Posted by stuberman on October 24, 2007 12:24 PM

 

 

I didn't realize we were arguing, but I guess we are!

I'm not sure that the "inoffensiveness" of indie rock has to do with class. I think it has more to do with rock being the "mainstream jazz" for our generation. The style is pretty much played out. As you say in your next post.

As for the purported inoffensiveness of middle-class culture -- have you seen the way those people *dress*??? I would *never* be caught dead in sweat pants at the supermarket. I'm too much of a snob.

Also, lots and lots of poor people try to blend in. Survival strategy.

Posted by john on October 23, 2007 8:31 PM

 

 

I suppose I was thinking less of manners-qua-manners, John, and more of an ease with social codes - what things you are supposed to say and what things you are not supposed to say in order to be considered sophisticated and correct. Not about rudeness and politeness - obviously more "entitled" people are very often rude, partly on the basis of social hierarchy. However I still think that being "inoffensive" is a notable middle-class value that is not shared the same way by poorer and rich folks.

You're right that even that much of a generalization is loaded. But we're in Loaded Generalization Zone here, and sometimes it's a place worth visiting. And arguing over.

Posted by zoilus on October 23, 2007 7:59 PM

 

 

Marco's point sticks at the underlying assumption of the discussion, which really struck me when I read Simon Reynolds's response to Sasha's piece: All y'all critics are fixated on the New. That's your job. DJs mix the old with the new, as do listeners, and most listeners nowadays miscegenate like crazy.

Musical culture is always a mix of the old and the new, but reviewer culture is hooked in with the capitalist neo-new-new machine. Which is fine, except for the misleading heading of the discussion. We say we're talking about "the state of music," but we're really talking about the state of New music, or current music.

Carl, your point -- which Simon shares, I would guess -- that it's riskier and exhibits more vitality to miscegenate with current music than with the music of the past is good -- I agree too. With this caveat: A lot of the currently popular music -- I'm thinking of hip hop -- is as recycled as anything, musically. To employ a distinction I came across in the writings of Charles Keil, hip hop today has many stylists, but few innovators. I've been an extremely casual listener since 1982 or so -- that's 25 years! (Longer than the period between the debuts of Elvis and the Sex Pistols!) And while hip hop has changed over time, have there been major changes since the early '90s?

The U.S. has been culturally senile since Reagan got elected on the self-contradicting 3-plank platform, "We'll balance the budget by cutting taxes and expanding war spending!" When David Byrne said, "Stop making sense," I thought, yeah, just like Reagan! When Tracy Chapman talked about a Revolution, I thought, yeah, just like the Republican Revolution! It's very odd to me that hip hop rhythms date back to the funk of the early '70s, and my favorite poetry bloggers think of Frank O'Hara (dead now 40 years) as a contemporary, and even the Slam movement is 20 years old now.

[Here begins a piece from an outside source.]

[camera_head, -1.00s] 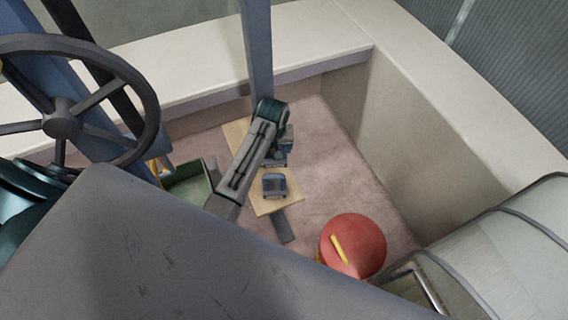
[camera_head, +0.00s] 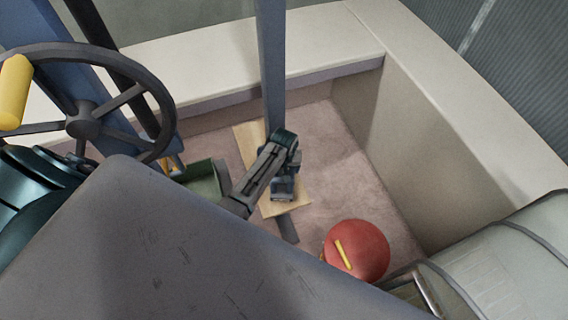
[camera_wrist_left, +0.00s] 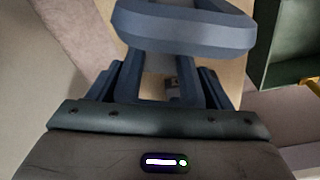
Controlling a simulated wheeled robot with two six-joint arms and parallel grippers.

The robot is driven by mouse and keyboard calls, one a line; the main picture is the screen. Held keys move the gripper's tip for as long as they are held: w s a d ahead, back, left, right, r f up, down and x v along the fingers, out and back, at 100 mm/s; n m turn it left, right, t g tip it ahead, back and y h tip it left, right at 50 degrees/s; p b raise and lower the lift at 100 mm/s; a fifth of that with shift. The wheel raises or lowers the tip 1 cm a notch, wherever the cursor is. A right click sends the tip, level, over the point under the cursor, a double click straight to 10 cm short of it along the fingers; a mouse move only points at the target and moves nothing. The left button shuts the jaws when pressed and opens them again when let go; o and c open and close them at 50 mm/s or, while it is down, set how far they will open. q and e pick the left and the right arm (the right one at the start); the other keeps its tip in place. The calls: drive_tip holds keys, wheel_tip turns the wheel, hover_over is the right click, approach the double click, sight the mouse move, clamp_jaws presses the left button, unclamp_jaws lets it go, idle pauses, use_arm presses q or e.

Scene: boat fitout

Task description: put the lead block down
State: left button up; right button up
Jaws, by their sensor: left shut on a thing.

Posted by john on October 23, 2007 5:33 PM

 

 

Has there been much discussion of DJ culture as it relates to this issue/debate? That seems to me the genre where music is doing the most miscegenating these days.

Posted by Marco on October 23, 2007 3:36 PM

 

 

In the sense that you are discussing it, I don't believe that class is at influencing indie rock "lately," and particularly not in a negative way. As I said at my blog today (which you linked above - thanks), in response to your Slate article: before it was "indie" rock it was "college" rock--perhaps people are too hung over from CMJ to remember what those letters stand for. So at least one strand of indie rock--and I think it's the very strand you and SFJ are finding "problems" in (Decemberists, Beirut, Arcade Fire, etc.) can be traced back directly to groups that were dubbed "college music" in the 80s (REM, et al.) The genre has been aligned with college-educated (and by extension, mostly middle/upper-class) for decades. I think nailing indie rock's apparent blandness--and by the way, I disagree with that too--to issues of class or race, especially as some kind of recent problem, is off the mark.

That said, one new factor that does affect contemporary indie rock, not to come around to the most tired subject going these days, is the internet. Radiohead's ingenious move which is slated to "change the industry as we know it" quietly exludes anybody who does not own a computer. That is, among other things, a class issue.

Idolator had a nice post up today lamenting hype blogs, particularly in relation to bands like Black Kids or Vampire Weekend. That conversation in and of itself, is a class issue. The entire concept of "blog hype," myspace, iTunes--everything that the whole of the music industry is trending toward--is a class issue. That strikes me as a much more worthy conversation to have rather than the "problem" with indie rock.

Posted by scott pgwp on October 22, 2007 7:15 PM

 

 

I agree with you, Carl, music can't be so easily divisible into good miscengenation / bad segregation. My favorite label right now is Paper Route Recordz out of Huntsville, Alabama, influenced by Dirty South, electro, house, and Hollywood.

Posted by Lee on October 22, 2007 6:26 PM

 

 

I question the equation of class and manners.

I know plenty of rude middle-class people and lots of perfectly polite blue-collar people who have never been to college and whose parents haven't either.

Dude, I am seriously offended. (No I'm not. It's all loaded and complex, that's all.)